A propos de la genèse d'Anna Karénine
(Puisqu'il en est question sur Babelio ce jour)
La comtesse note dans son journal du 24 février 1870 ceci :
"hier soir, Léon m'a dit qu'il avait entrevu un type de femme mariée, du grand monde, et qui se serait perdue. Il m'a expliqué que sa tâche consistait à la peindre uniquement digne de pitié et non coupable, et que, dès que ce type de femme s'était présenté à lui, tous les personnages qu'il avait envisagés auparavant , avaient trouvé leur place et s'étaient groupés autour de cette femme. "Maintenant, tout s'est éclairé", m'a-t-il dit .
Pour l'épisode du suicide d'Anna, tolstoï s'inspira d'un fait réel qui eut lieu à côté d'Iasnaïa et dont il alla s'enquérir promptement sur place ..
tolstoï a donc conçu son intrigue plutôt intuitivement. Rien à voir avec les plans abracadabrants de
Soljenitsyne par exemple. D'un côté un animal qui concevait son affaire, de
l'autre un greffier .. Chacun jugera !
Que dire de cette femme :
Marie-Thérèse Bodart, l'auteur, étonnante, improbable ! Bon elle est belge née en 1909, de bon sang, elle a traversé le siècle "with the most innocent expression on this face" : "faking innocence", j'ai envie de dire, mais ce n'est qu'un point de vue subjectif. Elle n'est arrivée à moi qu'incidemment, je m'étais intéressé à son travail : une biographie de tolstoï remarquée de source universitaire dans les années 1970.
De son état, écrivain, romancière, prof d'histoire, essayiste, née dans une famille qui a donné des généraux, de confession catholique : elle publie en 1938 dans le Liège puritain, un roman :
les Roseaux noirs qui sent le souffre, il y est question d'inceste et d'amour passionnel. C'en est trop : elle sera congédiée et s'installera avec sa famille à Bruxelles.

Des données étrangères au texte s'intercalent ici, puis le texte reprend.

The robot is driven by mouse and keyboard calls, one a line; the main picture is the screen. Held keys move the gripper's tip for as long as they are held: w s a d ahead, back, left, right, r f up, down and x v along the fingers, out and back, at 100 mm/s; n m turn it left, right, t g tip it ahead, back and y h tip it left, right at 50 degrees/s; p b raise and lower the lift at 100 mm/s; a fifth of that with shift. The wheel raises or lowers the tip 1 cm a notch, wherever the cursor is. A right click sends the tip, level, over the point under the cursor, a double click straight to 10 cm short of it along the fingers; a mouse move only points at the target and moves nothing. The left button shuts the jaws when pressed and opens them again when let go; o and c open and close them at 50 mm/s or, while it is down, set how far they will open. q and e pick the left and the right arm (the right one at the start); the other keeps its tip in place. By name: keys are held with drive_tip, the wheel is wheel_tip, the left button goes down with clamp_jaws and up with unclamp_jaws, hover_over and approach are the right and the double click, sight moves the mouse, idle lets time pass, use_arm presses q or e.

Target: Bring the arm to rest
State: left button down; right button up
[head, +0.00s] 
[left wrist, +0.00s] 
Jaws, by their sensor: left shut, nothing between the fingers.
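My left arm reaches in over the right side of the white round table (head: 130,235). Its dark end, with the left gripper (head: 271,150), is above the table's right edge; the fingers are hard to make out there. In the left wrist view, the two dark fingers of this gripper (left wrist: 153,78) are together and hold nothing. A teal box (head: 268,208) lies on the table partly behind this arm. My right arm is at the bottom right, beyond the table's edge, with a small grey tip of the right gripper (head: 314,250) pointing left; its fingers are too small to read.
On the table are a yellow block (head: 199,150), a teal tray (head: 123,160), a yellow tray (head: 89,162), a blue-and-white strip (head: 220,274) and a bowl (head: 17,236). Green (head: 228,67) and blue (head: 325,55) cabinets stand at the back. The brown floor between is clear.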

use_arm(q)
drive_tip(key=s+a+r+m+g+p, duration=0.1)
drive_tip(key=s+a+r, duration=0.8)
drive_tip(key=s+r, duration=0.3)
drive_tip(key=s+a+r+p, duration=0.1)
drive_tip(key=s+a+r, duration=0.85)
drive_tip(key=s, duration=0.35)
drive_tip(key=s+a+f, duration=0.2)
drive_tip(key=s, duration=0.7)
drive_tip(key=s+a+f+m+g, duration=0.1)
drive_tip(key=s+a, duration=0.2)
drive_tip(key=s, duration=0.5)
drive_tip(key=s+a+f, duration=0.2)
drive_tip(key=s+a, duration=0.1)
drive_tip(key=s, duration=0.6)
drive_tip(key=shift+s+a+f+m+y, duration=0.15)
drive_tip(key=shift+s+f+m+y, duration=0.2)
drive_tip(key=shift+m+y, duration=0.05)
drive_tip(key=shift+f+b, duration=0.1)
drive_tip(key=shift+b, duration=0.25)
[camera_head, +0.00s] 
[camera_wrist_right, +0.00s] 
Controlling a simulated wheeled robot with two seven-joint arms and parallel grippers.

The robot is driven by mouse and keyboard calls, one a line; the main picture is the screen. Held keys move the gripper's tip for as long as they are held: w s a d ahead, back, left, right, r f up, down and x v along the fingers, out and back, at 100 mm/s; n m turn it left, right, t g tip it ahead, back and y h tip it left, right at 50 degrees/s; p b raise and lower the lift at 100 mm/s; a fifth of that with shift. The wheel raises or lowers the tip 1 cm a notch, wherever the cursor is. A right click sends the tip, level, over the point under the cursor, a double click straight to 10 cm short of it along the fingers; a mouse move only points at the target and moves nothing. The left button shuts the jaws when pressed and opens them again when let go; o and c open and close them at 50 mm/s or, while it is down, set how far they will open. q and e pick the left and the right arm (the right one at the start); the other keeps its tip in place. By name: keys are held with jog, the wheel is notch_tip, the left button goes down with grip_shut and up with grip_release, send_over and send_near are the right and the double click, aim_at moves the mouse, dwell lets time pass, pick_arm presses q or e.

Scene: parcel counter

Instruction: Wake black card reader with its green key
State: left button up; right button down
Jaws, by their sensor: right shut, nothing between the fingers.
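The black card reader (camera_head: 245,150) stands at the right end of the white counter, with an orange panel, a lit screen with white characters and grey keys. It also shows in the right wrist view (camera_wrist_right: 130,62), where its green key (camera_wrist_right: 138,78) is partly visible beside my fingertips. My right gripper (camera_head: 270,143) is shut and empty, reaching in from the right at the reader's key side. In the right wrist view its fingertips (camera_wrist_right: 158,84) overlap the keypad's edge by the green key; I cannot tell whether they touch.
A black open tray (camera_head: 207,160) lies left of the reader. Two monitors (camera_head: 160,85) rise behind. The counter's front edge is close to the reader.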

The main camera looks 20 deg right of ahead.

Autre chose qui m'a frappé dans son parcours "étrange", ce sont ses carnets qu'elle réalise de sa jeunesse jusqu'à la fin de sa vie qui sont inédits. Elle y raconte toutes les particularités de sa vie, à la fois son histoire et l'histoire, les faits marquants de son époque. La belle jeune fille qu'elle fut s'y livre sans fard, elle deviendra ensuite une épouse et une mère accomplie .. Sa vie de romancière s'inscrit un peu dans la tradition anglaise, comme celle que je traitais hier celle de
Cynthia Asquith ..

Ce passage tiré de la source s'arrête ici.